→ Task brief
Retype exactly the lines below, beginning with the first and ending with the line where "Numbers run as" appears.

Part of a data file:

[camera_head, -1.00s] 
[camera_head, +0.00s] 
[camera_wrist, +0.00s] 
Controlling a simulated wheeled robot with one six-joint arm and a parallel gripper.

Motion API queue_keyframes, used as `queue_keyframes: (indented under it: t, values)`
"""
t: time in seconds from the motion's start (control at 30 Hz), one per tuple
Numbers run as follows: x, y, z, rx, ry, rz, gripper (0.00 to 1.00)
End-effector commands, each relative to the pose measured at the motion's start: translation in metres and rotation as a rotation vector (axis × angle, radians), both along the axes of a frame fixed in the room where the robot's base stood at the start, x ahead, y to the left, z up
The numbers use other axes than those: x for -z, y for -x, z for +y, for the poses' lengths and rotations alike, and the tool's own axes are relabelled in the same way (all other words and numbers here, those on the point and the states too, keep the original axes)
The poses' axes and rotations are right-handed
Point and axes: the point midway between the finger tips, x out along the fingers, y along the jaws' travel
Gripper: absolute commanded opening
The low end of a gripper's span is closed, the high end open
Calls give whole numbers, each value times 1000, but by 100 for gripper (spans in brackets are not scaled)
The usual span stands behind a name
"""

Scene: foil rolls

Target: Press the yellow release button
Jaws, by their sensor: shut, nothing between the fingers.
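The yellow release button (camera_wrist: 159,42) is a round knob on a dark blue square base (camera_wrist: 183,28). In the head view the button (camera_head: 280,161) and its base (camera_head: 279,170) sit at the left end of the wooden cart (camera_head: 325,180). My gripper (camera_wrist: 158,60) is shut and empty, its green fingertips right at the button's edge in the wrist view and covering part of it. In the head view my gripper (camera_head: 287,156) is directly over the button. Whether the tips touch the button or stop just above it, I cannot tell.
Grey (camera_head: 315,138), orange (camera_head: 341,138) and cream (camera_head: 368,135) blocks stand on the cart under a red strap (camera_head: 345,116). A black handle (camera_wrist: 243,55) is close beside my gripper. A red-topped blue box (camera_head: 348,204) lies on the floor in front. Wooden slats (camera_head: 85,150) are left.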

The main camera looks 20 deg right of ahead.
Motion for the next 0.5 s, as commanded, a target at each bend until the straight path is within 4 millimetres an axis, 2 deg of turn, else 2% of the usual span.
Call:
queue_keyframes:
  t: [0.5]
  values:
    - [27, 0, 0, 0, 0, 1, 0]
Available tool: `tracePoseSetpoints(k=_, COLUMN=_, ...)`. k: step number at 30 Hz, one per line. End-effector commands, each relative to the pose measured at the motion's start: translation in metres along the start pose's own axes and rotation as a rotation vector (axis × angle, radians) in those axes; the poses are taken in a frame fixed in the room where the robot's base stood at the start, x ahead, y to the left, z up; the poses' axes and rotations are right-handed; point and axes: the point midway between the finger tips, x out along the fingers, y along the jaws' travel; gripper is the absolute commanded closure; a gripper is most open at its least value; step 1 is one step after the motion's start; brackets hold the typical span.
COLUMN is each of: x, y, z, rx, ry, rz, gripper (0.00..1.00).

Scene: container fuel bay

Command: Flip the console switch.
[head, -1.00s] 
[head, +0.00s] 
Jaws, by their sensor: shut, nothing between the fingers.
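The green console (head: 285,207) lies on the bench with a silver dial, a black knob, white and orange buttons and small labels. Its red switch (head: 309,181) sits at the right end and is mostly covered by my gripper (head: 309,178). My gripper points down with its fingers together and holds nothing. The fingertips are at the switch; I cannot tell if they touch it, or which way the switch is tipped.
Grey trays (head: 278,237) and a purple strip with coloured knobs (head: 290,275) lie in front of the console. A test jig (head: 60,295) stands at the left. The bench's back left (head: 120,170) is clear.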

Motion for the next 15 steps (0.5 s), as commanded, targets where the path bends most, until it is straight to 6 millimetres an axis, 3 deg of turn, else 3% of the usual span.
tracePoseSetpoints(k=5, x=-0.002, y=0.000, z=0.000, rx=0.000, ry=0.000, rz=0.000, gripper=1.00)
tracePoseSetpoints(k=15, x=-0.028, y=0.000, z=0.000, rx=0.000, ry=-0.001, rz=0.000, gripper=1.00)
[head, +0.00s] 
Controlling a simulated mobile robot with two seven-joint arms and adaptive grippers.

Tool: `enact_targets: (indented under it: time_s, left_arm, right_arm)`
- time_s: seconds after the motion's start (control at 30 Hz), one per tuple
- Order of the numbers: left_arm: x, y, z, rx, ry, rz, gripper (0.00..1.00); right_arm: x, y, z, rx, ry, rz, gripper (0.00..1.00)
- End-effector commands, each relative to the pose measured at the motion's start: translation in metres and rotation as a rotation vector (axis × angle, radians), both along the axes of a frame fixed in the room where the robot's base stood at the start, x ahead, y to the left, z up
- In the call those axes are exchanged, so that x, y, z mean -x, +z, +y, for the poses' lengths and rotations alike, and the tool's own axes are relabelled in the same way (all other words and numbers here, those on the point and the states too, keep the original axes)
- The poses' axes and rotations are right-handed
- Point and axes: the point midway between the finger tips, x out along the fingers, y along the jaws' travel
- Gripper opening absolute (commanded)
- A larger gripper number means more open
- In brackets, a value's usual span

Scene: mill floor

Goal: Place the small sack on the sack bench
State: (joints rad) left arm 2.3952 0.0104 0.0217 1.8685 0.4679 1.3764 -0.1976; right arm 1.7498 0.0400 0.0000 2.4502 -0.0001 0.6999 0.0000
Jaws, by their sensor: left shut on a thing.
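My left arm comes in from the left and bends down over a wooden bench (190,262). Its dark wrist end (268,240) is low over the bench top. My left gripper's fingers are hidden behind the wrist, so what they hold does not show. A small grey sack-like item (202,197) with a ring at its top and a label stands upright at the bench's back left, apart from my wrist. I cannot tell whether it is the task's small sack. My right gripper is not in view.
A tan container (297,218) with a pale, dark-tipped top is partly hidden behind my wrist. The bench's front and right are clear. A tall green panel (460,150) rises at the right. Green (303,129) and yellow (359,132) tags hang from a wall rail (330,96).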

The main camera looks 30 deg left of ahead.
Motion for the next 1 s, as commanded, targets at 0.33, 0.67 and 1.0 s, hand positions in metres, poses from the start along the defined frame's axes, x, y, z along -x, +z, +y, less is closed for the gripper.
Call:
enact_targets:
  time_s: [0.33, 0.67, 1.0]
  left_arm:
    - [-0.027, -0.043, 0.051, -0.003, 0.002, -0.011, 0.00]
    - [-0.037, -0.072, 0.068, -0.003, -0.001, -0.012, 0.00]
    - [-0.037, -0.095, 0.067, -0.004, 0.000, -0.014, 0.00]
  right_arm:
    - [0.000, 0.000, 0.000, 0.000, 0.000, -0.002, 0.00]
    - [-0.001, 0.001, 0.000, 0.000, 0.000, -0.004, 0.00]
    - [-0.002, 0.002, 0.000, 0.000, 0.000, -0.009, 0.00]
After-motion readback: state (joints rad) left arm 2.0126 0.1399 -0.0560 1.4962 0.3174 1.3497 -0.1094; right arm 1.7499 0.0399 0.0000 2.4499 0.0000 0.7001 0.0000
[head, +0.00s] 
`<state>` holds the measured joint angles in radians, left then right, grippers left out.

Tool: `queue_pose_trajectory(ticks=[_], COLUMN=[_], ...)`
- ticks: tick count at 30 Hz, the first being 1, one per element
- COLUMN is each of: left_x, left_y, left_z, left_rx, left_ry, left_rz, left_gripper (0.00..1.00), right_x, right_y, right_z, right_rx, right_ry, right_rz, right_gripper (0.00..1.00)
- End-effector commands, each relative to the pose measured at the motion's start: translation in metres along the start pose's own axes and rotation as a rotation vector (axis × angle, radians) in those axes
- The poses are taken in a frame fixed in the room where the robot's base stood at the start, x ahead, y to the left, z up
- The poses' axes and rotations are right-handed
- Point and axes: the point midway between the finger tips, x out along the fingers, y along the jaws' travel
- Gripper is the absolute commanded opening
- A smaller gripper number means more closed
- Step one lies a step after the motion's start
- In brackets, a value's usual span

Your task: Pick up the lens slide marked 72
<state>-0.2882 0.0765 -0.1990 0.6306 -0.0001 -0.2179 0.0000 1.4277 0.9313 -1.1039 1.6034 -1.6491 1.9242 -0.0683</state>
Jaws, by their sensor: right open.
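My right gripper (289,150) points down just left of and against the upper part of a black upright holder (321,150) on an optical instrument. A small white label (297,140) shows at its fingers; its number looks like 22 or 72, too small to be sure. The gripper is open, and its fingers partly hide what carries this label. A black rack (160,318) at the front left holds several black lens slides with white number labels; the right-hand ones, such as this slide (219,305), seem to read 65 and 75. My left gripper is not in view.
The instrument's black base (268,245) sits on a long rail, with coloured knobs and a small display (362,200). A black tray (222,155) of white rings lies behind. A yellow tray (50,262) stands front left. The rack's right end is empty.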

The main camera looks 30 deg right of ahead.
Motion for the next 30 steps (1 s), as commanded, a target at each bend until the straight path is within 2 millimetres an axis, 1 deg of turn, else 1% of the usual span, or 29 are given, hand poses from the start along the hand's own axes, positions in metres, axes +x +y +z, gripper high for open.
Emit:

→ Answer to this problem
[camera_head, -1.00s] 
[camera_head, +0.00s] 
[camera_wrist, +0.00s] 
Controlling a simulated wheeled robot with one six-joint arm and a parallel gripper.

Motion API queue_keyframes, used as `queue_keyframes: (indented under it: t, values)`
"""
t: time in seconds from the motion's start (control at 30 Hz), one per tuple
Numbers run as follows: x, y, z, rx, ry, rz, gripper (0.00 to 1.00)

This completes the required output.